» **EXERCISE BRIEF**
Wherever a line holds the word "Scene", copy that line out.

» **ROWS**
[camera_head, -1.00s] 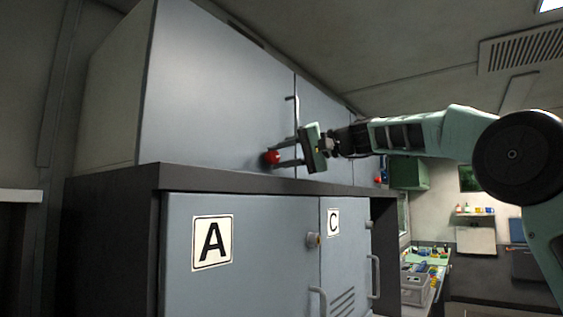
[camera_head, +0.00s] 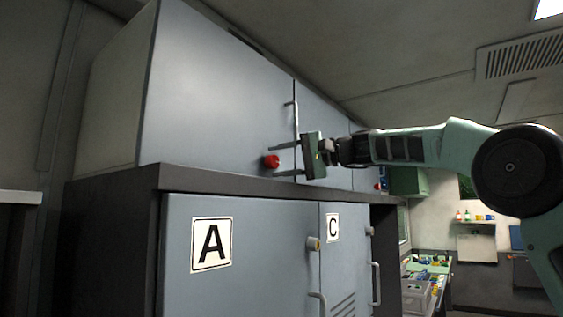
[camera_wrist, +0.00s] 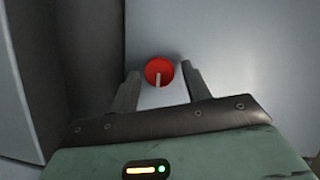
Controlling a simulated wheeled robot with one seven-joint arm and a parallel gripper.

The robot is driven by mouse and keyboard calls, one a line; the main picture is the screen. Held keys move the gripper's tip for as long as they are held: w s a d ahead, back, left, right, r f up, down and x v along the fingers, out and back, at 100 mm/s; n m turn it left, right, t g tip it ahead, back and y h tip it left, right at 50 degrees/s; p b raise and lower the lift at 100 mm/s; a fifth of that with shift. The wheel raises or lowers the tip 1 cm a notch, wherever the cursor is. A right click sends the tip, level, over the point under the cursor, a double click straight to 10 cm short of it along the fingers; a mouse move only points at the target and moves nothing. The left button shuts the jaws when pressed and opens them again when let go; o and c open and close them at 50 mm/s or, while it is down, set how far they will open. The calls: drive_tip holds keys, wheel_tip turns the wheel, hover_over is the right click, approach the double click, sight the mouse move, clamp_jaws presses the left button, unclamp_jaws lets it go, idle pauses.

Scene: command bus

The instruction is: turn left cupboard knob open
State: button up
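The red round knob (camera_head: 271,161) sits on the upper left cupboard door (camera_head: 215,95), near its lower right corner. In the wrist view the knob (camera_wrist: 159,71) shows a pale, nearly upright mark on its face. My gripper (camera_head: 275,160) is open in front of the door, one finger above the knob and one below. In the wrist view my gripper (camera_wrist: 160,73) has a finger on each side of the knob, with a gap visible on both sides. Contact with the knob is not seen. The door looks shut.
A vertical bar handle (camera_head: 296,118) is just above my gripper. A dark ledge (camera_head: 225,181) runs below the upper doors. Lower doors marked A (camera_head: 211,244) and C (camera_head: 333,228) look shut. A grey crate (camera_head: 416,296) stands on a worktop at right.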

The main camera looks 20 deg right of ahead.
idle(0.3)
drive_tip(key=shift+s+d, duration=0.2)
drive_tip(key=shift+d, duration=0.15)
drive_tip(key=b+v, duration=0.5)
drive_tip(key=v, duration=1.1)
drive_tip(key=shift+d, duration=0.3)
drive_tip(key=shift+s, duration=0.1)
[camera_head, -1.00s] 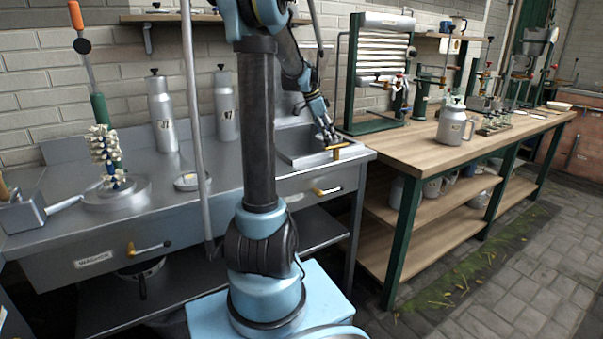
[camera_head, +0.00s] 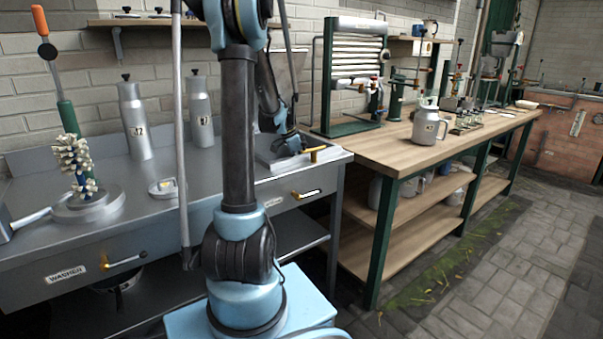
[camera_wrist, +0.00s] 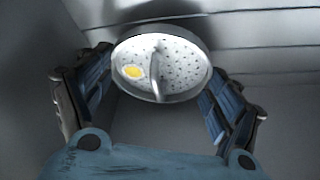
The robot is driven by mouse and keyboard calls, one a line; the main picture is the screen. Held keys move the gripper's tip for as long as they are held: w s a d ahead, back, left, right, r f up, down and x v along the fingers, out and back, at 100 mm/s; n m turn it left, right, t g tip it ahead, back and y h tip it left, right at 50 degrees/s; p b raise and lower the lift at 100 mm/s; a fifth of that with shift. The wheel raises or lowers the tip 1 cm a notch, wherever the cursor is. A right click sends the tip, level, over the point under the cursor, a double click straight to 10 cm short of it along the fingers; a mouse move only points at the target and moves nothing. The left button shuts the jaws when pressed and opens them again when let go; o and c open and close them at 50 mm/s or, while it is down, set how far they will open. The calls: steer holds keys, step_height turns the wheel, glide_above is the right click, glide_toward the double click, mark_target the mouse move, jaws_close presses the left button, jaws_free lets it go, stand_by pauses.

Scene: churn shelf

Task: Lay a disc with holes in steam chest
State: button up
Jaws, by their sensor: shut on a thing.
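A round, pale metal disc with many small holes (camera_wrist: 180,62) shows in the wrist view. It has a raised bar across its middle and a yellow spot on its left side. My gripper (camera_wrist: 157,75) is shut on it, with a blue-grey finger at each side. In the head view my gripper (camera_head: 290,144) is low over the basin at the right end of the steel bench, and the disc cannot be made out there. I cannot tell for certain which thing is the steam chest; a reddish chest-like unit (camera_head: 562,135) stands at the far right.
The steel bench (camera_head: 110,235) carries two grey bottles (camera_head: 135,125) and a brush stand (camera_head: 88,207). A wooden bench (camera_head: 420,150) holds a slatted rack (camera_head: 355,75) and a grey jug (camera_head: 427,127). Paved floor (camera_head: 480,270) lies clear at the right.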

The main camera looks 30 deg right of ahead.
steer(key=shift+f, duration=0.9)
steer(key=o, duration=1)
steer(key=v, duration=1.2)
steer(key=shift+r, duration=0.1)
* * *
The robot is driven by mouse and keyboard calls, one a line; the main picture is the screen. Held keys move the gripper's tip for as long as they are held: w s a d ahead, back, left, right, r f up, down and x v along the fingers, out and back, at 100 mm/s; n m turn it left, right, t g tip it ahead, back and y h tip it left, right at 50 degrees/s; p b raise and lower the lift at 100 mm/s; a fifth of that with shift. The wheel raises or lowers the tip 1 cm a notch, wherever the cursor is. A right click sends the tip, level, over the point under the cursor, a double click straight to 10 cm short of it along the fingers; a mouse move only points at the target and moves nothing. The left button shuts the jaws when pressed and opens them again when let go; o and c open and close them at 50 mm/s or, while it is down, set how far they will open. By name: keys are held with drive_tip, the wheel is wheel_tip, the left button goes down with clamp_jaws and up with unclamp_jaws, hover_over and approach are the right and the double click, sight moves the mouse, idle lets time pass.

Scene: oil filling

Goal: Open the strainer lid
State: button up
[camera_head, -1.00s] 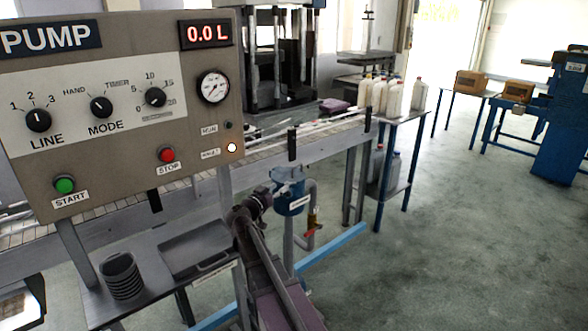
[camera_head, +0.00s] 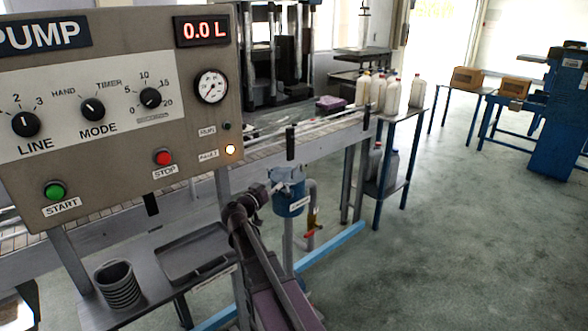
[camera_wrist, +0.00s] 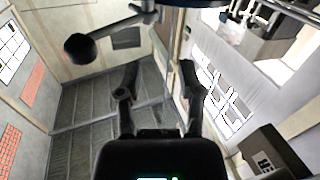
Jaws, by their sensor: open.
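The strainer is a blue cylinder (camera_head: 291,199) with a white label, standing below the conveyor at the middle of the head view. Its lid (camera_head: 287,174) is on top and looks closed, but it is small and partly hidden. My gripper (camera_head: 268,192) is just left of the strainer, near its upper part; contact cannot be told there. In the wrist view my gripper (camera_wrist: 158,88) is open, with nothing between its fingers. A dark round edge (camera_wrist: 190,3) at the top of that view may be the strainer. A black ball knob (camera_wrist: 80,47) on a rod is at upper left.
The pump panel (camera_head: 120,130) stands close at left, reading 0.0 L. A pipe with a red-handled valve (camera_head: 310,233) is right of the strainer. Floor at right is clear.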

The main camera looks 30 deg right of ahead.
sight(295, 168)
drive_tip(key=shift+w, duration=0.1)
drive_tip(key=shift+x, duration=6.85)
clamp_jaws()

» **ANSWER TO THE PROBLEM**
Scene: command bus
Scene: churn shelf
Scene: oil filling

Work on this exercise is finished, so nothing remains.